Vorrei chiarire una cosa. L’Italia è ai confini dell’impero. È un paese satellite rispetto al rock. Noi non abbiamo mai capito cosa fosse, lo abbiamo vissuto e lo viviamo come attraverso uno specchio deformato. Questo vale sia per i musicisti che per la critica. Noi stiamo all’Inghilterra e all’America come la Tracia all’impero romano. Non contiamo un ca**o. Tutti i nostri grandi artisti, siano Afterhours o Vasco Rossi, dopo 10 km passate le Alpi sono niente. Lo stesso vale per la critica.
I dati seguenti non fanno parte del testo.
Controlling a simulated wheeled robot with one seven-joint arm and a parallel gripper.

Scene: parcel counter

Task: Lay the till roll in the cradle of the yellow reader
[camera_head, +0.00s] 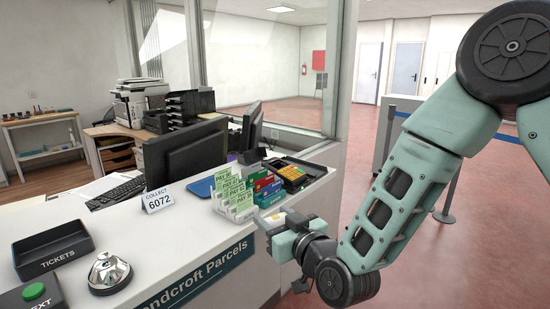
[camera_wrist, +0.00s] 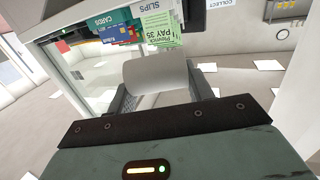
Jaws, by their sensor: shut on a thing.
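My gripper (camera_head: 272,221) is over the front edge of the counter, just in front of the rack of slips. In the wrist view my gripper (camera_wrist: 160,92) is shut on the white till roll (camera_wrist: 152,72), which sits between the two grey fingers.
The rack of slips and cards (camera_head: 240,195) stands between my gripper and the reader. A blue pad (camera_head: 201,187), a collect sign (camera_head: 157,199), a bell (camera_head: 109,272) and a ticket tray (camera_head: 52,249) are on the counter (camera_head: 190,235). A monitor (camera_head: 186,153) stands behind.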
E allora cosa sei? Che valore ha quello che scrivi? Niente. Parliamo e scriviamo di cose che non conosciamo. Le riviste generaliste ancora peggio. Una volta magari 4 pagine su L’Espresso potevano farti vendere qualche copia in più o alzarti il compenso di un tour ma oggi cadi nell’indifferenza generale. Inoltre ormai non c’è più nessuna selezione nello scegliere un giornalista. l’importante è che lavori gratis.
In che modo la critica ha contribuito a creare mode in Italia?
Credo che il giornale che abbia avuto più influenza sul mercato sia stato Ciao 2001. La passione per il progressive è nata su quelle pagine. Come il fatto di spingere il pubblico italiano più sull’Inghilterra che sull’America. Il Mucchio egli anni settanta/ottanta ha dato del suo per scoprire e spingere gruppi rock americani, più o meno legati alla tradizione (Springsteen, Allman, Little Feat, southern rock etc) e al country.
La critica insomma, se fatta bene, non è inutile, anzi può persino contribuire a formarsi un giudizio critico, persino quando il lettore è in disaccordo con il critico. Ma si sà, se a sostenere una tale posizione rimarranno solo i critici, chi ci crederà mai?